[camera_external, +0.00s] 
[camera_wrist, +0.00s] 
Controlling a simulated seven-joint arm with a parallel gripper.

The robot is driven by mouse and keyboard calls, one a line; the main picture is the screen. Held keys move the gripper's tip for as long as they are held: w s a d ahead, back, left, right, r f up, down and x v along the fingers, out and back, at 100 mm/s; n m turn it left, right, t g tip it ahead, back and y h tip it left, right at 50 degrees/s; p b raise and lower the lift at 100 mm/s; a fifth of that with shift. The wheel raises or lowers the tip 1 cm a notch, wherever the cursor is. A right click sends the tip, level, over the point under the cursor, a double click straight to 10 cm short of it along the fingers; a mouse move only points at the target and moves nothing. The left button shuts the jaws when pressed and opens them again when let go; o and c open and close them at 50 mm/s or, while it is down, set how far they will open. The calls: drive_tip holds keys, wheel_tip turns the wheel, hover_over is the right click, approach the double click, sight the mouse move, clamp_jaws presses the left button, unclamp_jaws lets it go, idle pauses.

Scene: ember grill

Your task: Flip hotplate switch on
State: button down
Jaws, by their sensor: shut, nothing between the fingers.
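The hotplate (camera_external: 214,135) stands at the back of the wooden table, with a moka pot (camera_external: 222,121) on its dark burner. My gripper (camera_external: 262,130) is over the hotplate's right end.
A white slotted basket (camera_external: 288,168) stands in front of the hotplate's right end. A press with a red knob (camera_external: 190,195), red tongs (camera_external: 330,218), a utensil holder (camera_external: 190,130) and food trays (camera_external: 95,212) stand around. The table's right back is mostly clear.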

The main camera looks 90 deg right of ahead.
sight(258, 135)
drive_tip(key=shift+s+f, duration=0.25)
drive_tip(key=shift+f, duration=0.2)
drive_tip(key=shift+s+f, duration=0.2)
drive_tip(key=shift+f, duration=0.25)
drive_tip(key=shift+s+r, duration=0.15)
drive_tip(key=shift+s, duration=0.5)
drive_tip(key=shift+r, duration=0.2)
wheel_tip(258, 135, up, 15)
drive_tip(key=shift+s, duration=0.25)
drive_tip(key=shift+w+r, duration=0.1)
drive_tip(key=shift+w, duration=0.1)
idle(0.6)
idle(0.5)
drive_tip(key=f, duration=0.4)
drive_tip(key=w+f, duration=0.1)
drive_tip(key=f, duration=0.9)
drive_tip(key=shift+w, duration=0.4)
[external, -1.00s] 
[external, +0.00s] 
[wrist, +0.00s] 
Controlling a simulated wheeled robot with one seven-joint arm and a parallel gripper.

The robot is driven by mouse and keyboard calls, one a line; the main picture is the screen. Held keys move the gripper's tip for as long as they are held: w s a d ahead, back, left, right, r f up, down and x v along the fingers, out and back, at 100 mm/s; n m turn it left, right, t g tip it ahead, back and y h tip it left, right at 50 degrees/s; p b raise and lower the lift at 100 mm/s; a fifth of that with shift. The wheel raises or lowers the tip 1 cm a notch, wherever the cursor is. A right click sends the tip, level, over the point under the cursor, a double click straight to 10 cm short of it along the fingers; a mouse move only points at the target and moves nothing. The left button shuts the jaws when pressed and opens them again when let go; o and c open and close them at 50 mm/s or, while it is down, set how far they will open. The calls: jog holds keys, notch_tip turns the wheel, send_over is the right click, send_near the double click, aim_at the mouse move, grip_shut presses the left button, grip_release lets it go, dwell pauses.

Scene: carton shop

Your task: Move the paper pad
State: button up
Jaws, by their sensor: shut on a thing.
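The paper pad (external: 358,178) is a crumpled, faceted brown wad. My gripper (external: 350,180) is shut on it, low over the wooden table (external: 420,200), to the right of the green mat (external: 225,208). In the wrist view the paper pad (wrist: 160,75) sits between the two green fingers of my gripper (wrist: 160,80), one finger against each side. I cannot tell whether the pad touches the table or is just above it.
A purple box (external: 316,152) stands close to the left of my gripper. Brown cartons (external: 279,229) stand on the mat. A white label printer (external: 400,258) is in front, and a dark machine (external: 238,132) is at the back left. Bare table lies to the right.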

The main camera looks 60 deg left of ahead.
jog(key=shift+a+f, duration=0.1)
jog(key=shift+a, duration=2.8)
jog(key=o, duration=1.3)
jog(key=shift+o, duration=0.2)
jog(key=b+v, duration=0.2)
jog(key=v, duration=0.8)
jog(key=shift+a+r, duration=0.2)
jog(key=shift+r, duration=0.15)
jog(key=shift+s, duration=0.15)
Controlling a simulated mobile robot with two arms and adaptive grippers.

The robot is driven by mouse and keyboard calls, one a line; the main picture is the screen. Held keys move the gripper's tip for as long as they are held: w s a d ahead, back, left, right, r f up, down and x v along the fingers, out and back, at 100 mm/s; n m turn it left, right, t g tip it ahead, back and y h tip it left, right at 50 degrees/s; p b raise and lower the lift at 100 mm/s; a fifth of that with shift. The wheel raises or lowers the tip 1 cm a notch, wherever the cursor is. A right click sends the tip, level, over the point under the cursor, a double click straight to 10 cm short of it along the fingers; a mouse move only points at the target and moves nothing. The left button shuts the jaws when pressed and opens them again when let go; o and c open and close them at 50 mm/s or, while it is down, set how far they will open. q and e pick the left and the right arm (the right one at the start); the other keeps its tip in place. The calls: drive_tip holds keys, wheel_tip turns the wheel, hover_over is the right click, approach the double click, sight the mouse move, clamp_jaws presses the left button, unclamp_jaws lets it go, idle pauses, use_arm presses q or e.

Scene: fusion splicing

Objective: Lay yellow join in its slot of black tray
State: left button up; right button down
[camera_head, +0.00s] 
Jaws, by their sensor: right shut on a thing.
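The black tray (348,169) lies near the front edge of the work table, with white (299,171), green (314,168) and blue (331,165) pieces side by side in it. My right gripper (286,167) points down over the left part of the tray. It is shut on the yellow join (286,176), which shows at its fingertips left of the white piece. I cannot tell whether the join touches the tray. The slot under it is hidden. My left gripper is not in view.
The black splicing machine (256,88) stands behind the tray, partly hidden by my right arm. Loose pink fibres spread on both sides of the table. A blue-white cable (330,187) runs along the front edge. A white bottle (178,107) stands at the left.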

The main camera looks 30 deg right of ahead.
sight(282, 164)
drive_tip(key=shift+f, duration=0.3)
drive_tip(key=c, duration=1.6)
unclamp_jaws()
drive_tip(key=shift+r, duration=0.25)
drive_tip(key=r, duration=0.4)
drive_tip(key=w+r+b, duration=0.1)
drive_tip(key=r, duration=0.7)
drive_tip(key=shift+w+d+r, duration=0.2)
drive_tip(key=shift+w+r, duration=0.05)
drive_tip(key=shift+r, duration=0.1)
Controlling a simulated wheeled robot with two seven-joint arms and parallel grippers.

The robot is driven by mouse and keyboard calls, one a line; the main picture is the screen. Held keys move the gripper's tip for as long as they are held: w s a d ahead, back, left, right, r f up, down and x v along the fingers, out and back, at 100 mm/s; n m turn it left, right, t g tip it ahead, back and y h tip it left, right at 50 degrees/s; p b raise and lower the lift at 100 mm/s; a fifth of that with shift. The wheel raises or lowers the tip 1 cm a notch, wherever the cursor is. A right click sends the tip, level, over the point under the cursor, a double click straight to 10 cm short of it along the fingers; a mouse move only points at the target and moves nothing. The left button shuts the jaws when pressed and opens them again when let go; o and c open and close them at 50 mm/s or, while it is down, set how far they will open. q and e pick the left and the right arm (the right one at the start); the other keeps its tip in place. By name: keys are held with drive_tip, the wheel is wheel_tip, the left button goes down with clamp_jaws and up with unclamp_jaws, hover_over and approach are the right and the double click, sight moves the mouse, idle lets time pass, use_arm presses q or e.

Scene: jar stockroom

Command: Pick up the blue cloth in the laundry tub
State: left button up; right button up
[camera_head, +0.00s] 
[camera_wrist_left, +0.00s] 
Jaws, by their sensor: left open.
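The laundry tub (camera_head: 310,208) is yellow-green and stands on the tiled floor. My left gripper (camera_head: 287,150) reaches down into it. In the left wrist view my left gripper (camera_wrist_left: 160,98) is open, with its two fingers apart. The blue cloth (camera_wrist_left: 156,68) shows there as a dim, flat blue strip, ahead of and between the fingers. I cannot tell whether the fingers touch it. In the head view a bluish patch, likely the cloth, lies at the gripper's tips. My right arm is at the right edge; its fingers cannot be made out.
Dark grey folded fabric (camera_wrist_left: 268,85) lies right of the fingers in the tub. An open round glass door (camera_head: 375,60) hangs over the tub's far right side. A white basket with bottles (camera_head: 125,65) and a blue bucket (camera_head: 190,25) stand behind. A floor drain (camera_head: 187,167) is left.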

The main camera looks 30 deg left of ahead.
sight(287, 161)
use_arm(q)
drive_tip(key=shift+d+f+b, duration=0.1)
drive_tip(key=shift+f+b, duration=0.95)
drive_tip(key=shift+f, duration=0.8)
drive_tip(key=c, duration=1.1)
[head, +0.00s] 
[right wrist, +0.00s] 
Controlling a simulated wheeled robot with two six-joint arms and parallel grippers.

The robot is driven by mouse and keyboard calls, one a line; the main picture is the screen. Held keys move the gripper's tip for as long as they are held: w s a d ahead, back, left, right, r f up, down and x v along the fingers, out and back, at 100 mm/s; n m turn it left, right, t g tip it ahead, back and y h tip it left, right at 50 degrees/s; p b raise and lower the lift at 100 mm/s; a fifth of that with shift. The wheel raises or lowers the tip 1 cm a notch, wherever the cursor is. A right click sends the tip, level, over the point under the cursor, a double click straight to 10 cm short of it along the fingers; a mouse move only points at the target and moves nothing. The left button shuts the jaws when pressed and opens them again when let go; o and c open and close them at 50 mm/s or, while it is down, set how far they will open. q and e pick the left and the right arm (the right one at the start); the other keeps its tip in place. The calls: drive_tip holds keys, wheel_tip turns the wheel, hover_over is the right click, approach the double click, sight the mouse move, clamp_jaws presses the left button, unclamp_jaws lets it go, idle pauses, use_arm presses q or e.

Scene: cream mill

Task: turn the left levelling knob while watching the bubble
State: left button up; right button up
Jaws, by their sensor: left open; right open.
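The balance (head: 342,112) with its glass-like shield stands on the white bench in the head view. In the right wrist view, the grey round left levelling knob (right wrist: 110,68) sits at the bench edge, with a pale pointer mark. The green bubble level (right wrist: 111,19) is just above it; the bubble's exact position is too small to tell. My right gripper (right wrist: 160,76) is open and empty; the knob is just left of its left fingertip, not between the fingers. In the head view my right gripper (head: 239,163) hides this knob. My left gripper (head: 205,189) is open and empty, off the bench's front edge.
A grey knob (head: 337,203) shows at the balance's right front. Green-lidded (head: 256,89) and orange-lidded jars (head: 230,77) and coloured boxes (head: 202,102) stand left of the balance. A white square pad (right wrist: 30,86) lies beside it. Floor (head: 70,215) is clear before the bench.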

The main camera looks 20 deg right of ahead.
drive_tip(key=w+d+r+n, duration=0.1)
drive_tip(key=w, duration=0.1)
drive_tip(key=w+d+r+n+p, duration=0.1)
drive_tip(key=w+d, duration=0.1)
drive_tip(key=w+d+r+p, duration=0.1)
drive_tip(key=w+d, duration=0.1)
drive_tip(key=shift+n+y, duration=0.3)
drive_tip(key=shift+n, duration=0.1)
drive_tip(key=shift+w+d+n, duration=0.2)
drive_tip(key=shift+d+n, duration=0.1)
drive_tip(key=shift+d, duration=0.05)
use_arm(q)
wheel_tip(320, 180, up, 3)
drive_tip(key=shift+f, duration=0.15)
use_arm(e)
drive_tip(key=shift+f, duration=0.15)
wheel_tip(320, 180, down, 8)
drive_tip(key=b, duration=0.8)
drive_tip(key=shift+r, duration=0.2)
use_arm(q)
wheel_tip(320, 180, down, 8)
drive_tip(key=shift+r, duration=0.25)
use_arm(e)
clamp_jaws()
###
[TASK STATEMENT]
Count how many lines above contain the word "simulated". Reply with the number alone.

[RESPONSE TO THE EXERCISE]
5